>> begin

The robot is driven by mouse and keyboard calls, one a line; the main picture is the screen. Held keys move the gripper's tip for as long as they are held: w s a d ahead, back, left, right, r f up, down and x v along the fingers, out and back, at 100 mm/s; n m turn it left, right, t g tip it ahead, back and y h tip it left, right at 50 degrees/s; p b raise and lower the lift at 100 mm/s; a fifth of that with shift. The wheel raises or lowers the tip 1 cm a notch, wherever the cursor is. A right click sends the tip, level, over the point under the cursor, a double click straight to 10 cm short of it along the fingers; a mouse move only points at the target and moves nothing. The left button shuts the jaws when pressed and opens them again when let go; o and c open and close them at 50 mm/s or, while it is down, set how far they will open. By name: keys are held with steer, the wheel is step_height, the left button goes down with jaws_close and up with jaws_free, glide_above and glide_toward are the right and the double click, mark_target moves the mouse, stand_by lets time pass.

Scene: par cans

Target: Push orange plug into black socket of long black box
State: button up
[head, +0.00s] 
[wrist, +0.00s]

>> end

Return the lines above exactly, keeping every word.

The robot is driven by mouse and keyboard calls, one a line; the main picture is the screen. Held keys move the gripper's tip for as long as they are held: w s a d ahead, back, left, right, r f up, down and x v along the fingers, out and back, at 100 mm/s; n m turn it left, right, t g tip it ahead, back and y h tip it left, right at 50 degrees/s; p b raise and lower the lift at 100 mm/s; a fifth of that with shift. The wheel raises or lowers the tip 1 cm a notch, wherever the cursor is. A right click sends the tip, level, over the point under the cursor, a double click straight to 10 cm short of it along the fingers; a mouse move only points at the target and moves nothing. The left button shuts the jaws when pressed and opens them again when let go; o and c open and close them at 50 mm/s or, while it is down, set how far they will open. By name: keys are held with steer, the wheel is step_height, the left button goes down with jaws_close and up with jaws_free, glide_above and glide_toward are the right and the double click, mark_target moves the mouse, stand_by lets time pass.

Scene: par cans

Target: Push orange plug into black socket of long black box
State: button up
[head, +0.00s] 
[wrist, +0.00s]

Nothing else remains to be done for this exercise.